Which lines below fall between the one containing "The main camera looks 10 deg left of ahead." and the one containing "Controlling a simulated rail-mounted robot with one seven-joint"? Repeat them exactly, counting both of those lines, and add nothing else.

....................

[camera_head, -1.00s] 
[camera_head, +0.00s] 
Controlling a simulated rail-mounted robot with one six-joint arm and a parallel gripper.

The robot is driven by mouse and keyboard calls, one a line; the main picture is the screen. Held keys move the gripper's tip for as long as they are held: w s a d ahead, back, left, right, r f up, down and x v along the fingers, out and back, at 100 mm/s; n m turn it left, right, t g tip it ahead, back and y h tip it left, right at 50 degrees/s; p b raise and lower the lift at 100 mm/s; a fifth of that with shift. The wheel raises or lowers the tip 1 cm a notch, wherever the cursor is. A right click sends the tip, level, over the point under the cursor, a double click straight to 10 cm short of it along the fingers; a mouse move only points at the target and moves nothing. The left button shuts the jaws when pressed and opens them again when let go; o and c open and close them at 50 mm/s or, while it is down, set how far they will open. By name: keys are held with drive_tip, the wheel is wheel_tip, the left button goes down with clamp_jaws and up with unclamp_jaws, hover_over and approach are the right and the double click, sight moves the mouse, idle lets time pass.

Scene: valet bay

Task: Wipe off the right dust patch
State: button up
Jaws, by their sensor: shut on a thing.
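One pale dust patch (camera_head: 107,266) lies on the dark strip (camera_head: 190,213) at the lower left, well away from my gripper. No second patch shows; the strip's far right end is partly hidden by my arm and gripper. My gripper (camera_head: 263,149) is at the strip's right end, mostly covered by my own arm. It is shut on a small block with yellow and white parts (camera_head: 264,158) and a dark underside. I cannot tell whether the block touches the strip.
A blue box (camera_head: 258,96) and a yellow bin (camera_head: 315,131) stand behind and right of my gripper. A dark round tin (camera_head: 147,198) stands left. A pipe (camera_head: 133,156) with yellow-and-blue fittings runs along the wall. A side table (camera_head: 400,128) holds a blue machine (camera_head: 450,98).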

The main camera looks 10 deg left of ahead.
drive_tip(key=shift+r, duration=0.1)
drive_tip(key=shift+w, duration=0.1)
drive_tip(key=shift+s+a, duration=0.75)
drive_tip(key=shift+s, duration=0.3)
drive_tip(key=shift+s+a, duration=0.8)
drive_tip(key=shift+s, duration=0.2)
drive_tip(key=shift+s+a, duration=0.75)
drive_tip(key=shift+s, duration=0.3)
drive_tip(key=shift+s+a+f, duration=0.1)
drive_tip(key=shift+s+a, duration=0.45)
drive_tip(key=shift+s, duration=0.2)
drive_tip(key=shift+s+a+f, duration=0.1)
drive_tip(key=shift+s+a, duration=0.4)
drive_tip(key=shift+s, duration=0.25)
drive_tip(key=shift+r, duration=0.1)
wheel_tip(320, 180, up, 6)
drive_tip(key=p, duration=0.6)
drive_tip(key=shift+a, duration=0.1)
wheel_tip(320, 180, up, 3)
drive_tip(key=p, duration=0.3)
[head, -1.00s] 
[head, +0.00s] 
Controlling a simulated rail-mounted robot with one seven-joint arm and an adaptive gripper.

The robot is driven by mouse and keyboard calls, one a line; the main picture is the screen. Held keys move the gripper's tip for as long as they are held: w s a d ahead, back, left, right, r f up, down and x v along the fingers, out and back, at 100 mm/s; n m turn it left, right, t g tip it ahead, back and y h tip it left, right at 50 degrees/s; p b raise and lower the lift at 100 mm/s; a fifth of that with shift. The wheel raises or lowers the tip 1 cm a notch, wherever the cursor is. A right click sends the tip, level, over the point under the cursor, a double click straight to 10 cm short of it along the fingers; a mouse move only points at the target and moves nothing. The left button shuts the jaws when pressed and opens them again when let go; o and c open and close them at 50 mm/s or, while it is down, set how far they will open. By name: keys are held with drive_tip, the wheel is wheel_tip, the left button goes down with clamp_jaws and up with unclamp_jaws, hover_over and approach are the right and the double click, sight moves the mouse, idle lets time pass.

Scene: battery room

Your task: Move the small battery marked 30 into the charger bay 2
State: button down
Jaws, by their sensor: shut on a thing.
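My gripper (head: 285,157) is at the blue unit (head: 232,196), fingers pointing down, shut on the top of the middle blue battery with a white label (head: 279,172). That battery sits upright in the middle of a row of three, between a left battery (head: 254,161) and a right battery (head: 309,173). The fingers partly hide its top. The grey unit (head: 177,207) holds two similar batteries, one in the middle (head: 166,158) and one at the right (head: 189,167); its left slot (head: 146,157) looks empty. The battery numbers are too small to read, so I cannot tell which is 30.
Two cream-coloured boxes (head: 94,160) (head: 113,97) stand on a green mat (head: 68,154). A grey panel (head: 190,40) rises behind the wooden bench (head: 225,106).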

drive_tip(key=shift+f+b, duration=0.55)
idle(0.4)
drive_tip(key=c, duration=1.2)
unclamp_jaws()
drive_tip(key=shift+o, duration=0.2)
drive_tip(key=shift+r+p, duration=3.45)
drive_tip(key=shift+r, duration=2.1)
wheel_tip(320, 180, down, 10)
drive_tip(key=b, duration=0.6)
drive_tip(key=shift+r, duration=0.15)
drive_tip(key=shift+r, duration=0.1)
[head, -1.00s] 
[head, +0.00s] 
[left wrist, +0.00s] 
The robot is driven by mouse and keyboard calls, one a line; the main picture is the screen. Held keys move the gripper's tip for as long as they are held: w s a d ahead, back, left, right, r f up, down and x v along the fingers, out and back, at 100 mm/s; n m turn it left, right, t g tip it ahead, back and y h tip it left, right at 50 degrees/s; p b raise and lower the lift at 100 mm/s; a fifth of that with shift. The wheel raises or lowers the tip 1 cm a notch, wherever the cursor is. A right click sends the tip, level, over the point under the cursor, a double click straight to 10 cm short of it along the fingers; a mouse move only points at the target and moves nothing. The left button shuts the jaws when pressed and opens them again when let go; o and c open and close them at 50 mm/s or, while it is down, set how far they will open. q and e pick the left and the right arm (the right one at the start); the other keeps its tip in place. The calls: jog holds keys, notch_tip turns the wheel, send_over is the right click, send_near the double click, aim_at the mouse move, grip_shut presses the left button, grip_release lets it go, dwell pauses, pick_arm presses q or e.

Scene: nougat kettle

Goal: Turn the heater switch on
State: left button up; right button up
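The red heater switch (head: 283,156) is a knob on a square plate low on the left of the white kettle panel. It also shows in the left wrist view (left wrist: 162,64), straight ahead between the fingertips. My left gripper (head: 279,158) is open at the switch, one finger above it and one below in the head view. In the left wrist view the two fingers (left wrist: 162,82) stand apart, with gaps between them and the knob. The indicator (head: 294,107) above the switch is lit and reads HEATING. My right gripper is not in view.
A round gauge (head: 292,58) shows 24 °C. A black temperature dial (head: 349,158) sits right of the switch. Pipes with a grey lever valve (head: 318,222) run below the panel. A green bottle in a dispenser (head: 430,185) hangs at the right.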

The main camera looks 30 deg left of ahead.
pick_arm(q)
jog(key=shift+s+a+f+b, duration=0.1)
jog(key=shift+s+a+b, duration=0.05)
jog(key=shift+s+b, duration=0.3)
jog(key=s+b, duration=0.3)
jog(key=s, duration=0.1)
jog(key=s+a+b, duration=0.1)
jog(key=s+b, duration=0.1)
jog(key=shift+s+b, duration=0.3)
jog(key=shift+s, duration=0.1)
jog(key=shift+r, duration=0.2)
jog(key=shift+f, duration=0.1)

....................

● Solution to this task:
The main camera looks 10 deg left of ahead.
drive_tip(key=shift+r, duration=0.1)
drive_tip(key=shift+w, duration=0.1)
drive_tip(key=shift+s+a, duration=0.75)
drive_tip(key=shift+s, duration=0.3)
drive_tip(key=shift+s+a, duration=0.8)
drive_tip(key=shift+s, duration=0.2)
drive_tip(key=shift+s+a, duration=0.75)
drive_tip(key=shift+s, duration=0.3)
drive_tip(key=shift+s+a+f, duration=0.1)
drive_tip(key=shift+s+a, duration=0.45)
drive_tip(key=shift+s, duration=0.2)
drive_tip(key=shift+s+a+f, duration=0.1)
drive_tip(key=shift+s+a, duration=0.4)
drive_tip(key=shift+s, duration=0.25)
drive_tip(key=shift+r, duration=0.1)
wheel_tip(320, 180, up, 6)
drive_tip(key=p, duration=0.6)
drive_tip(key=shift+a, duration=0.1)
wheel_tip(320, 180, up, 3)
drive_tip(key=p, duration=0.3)
[head, -1.00s] 
[head, +0.00s] 
Controlling a simulated rail-mounted robot with one seven-joint arm and an adaptive gripper.

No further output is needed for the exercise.